It sounds as though the return spring in the rear derailleur is no longer strong enough to push it back. Most likely the grease or oil in the system has dried out and become glue, probably dusty glue, over the time the bike wasn't used.
One easy test (that may also fix the problem) is to leave the shifter set to high gear and while pedalling the bike on the trainer with your hand, use your other hand to push the rear derailleur back and forth to shift gears. Just wiggling it might free it up enough to fix the immediate problem.
What you should do, though, is get some chain lube and go over your whole bike. Get something that's a solvent+wax, solvent+grease or solvent+teflon (any of the wax lubes, TriFlow or whatever).
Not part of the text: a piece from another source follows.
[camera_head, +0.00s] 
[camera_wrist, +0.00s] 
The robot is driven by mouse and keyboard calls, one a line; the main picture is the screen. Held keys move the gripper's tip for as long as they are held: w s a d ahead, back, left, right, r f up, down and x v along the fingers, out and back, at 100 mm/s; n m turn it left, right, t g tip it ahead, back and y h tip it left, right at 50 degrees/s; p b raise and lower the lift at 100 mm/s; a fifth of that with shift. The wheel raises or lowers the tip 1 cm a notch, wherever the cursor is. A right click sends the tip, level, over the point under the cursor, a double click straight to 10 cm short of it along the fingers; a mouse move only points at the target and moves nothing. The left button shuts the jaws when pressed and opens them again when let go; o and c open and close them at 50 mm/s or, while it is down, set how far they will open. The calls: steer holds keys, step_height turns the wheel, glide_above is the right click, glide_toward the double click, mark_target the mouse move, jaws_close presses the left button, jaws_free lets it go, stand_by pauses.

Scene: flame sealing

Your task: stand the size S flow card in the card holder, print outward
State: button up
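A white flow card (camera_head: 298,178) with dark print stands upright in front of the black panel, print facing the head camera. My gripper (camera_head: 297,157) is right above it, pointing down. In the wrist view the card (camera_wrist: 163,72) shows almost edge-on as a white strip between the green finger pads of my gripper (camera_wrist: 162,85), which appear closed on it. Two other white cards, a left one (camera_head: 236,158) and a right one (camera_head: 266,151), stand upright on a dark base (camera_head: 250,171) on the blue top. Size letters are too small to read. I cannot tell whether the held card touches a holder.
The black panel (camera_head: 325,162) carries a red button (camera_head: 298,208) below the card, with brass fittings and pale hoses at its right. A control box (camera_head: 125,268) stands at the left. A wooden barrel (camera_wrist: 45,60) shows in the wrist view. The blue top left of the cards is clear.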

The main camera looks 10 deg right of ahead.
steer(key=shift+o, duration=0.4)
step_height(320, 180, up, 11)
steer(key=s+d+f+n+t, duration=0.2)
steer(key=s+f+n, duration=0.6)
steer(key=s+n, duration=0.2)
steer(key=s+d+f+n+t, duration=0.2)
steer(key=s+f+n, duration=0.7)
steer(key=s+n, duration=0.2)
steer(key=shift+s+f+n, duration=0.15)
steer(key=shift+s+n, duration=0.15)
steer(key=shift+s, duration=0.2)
First lube the chain, obviously, but drip a bit of chain lube into all the joints on the deraillers as well, then shift them back and forth 10 times or so to work that lube into the pivots. The solvent should help loosen that dried out grease.
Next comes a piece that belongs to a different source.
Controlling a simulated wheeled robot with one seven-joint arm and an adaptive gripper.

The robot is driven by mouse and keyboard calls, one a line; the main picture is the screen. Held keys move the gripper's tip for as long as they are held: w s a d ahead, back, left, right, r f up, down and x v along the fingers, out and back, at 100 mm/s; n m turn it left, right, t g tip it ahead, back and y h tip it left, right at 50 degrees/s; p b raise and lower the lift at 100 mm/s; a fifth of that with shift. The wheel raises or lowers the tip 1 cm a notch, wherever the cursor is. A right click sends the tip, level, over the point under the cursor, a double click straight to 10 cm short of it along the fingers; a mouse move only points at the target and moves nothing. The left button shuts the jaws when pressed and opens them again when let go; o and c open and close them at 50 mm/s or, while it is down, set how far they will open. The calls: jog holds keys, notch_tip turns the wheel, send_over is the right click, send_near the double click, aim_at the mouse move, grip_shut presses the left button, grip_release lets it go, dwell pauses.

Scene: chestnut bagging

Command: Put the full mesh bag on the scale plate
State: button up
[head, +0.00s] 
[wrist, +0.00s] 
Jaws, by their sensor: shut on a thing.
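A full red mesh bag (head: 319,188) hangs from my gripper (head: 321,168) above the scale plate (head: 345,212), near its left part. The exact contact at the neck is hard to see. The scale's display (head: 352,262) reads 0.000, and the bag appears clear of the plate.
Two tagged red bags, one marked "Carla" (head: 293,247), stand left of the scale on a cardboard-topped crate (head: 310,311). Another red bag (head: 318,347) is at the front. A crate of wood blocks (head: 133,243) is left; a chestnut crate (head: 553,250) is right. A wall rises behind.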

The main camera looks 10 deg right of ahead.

I'd also pop the gear and brake cables off and lube those too. This answer talks about how to do that a little. Basically get a little slack in the cable, normally by shifting gears into the low-rear and high-front, stop pedalling then click the release lever on the shifters. You'll get slack gear cables. That should let you pop the outers out of the frame mounts, dribble lube on the inner cable, slider the outer up and down to spread the lube, then re-assemble them. I'd do the same with the brakes just on general principles, even though you currently plan to just use the trainer working brakes is always a good thing.
If you have any doubts about the shifters, putting a few drops on chain lube into the mechanisms there is probably a good idea too. But that tends to wash the existing grease out, so if they're working ok leave them alone.